In today’s innovative and fast-paced business world, companies have to do all they can to protect their assets, processes and products. This is why the protection of trade secrets is such a vital issue.
There are laws in most states that provide a legal definition of a trade secret. All are essentially the same; the main point is that trade secrets consist of information that derives independent, economic value from not being known to competitors or others that could use that information.
“In other words, a trade secret gets its value from not being known by someone who could benefit economically from knowing it,” says Allan Gabriel, a partner in the Los Angeles office of Dykema Gossett PLLC. “A trade secret gives you protection against others disclosing or using information that has value to your company.”
Smart Business spoke with Gabriel about what constitutes a trade secret and how a company can protect its vital intellectual property.
How do trade secrets differ from patents, trademarks and copyrights?
They differ in a number of ways, most of it having to do with what they protect. A trade secret protects know-how — how you do something. The classic example of this is the formula for Coca-Cola. Other examples include our recent success in protecting software code that processes online employment tests and a sophisticated process to design automotive components.
Patents protect inventions that are useful, not obvious, and novel or new. Trademarks protect brand names — the name the public identifies with the product. Coca-Cola is the brand name for a cola-flavored beverage. Copyrights protect the expression of ideas authored by someone and fixed in something tangible — a book, a movie, or a song, for example.
What elements of a business are eligible for trade secret protection?
A trade secret can cover a formula, a process, a method of doing something, certain customer and pricing information and manufacturing techniques. There’s no exclusive list of what can be covered — if information has independent economic value that is gained by keeping it private, it could be protectable as a trade secret.
How long does trade secret protection last?
Simply put, for as long as the information remains a secret. Take again the Coca-Cola example. The formula has been around for a long time and it’s never been disclosed, so it will remain a trade secret for as long as it’s kept private. There are stories about how the formula is locked in a vault somewhere and only a handful of people actually know it. As long as this is the case, that trade secret protection will last.
This is different from a copyright, which lasts for the life of the author plus 50 years. Eventually, books and movies go into the public domain and are no longer protected by copyrights. Take for example, the holiday movie “It’s a Wonderful Life” — no one owns the exclusive rights to it anymore, which is why you see it all over television in December. Patents, on the other hand, last at most for 20 years after the patent is filed, approved and granted.
How do the courts interpret trade secrets?
In order to establish that a business has a trade secret, it has to prove that it meets the legal definition of one. You can’t register for a trade secret and get a stamp of approval from the trade secret office. To prove that you have a trade secret, you have to show that the information in question derives independent, economic value from not being known and that the information is maintained in a secret and confidential manner. You can’t just claim something is secret if it truly isn’t.

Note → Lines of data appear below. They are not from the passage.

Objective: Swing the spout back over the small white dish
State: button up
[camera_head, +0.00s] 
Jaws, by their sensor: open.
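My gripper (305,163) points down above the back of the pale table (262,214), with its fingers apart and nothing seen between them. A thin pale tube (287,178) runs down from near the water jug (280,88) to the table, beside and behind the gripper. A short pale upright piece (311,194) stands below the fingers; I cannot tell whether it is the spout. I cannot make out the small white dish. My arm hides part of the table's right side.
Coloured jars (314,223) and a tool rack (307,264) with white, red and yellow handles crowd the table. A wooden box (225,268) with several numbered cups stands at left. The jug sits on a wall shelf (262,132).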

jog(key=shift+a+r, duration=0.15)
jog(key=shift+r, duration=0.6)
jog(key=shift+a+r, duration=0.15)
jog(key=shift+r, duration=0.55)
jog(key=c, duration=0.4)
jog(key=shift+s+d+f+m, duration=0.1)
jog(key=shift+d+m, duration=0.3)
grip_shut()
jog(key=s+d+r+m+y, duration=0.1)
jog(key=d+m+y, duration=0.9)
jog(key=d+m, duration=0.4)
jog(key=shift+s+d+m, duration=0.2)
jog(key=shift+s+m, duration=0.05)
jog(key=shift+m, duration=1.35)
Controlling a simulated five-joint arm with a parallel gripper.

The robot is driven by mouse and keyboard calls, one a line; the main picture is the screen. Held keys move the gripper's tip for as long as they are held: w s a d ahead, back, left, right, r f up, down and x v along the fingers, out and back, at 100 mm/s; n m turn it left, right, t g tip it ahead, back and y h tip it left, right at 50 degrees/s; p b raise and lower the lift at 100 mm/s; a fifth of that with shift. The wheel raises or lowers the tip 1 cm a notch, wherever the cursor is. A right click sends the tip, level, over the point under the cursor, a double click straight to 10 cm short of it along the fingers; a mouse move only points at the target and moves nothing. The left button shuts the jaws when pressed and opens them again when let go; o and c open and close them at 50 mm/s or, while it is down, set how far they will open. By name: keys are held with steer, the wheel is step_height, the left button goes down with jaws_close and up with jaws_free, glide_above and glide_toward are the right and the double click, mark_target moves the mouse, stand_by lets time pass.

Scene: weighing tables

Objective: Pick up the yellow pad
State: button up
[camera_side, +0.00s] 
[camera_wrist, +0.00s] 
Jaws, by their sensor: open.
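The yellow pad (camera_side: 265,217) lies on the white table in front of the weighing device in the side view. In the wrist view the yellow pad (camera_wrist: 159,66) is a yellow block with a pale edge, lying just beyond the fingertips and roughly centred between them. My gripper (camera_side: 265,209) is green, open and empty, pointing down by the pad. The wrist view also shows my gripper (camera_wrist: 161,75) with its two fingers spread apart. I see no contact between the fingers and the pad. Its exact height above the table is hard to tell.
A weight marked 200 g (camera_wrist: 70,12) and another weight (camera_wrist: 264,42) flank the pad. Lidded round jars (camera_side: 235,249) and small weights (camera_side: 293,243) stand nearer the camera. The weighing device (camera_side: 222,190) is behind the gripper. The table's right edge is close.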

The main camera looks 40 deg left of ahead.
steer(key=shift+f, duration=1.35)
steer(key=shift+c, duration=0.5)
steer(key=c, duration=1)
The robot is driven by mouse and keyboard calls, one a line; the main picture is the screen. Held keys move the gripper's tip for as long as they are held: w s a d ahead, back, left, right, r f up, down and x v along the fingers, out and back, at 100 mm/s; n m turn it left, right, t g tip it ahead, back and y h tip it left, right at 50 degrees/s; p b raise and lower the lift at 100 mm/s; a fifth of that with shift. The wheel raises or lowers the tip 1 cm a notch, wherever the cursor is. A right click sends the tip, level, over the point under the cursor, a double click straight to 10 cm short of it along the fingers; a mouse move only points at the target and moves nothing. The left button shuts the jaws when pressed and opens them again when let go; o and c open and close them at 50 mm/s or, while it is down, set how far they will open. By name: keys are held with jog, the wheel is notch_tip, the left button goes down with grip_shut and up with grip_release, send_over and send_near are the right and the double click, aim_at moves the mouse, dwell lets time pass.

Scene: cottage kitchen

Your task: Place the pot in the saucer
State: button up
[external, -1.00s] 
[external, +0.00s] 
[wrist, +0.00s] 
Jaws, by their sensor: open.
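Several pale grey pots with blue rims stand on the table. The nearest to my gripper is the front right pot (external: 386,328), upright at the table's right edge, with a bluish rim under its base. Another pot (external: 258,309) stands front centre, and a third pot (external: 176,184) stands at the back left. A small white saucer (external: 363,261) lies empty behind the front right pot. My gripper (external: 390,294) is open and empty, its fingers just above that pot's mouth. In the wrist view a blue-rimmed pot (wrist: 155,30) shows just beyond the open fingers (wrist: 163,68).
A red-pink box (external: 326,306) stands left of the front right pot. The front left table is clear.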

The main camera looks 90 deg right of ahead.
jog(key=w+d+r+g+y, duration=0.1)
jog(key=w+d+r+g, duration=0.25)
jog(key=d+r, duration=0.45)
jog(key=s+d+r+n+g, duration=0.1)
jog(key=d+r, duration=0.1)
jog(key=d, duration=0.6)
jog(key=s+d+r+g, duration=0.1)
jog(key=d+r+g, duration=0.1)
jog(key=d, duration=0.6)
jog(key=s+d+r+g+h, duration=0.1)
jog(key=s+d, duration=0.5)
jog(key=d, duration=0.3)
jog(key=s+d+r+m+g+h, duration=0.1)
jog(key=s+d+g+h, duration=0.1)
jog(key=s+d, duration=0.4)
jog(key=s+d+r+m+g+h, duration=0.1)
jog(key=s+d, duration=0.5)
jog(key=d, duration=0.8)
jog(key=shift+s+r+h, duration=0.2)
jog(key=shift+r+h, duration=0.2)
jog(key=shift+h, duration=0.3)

Consider a company that claims that the identities of its customers are trade secrets. If that company posts a list of its biggest and best customers on its website, then the information is public and therefore not eligible to be a trade secret. On the other hand, if a company makes an esoteric product — maybe a particular part or electronic component — and it’s hard to tell exactly who would buy it or be able to use it, then the identities of those customers could be protected as a trade secret, since a competitor could benefit economically from knowing who those customers are.
Another interesting aspect of trade secrets is that they can be negative information, meaning they can cover what not to do. For example, if a company manufactures a particular device and has a facility that’s closed to the public, and that company has spent years figuring out what manufacturing techniques do and don’t work, information regarding the techniques that don’t work could be trade secrets.
How should confidentiality agreements be crafted to protect trade secrets?
While it’s always a good idea to have confidentiality agreements to ensure that employees keep information secret, trade secret law independent of confidentiality agreements provides such protection. For example, if I worked for Coca-Cola and was one of the few that knew the secret formula, I couldn’t legally just go to Pepsi and reveal that formula, regardless of whether or not I had signed a confidentiality agreement.
Still, confidentiality agreements are important because having them represents evidence that you truly have a trade secret. You are taking reasonable steps to designate, define and protect what you feel is a trade secret. However, make sure that your confidentiality agreements are not too overreaching — you can’t say everything is a secret, like an accounting firm saying that its use of Excel spreadsheets is a trade secret. Confidentiality agreements should be narrowly drawn, specific and understandable.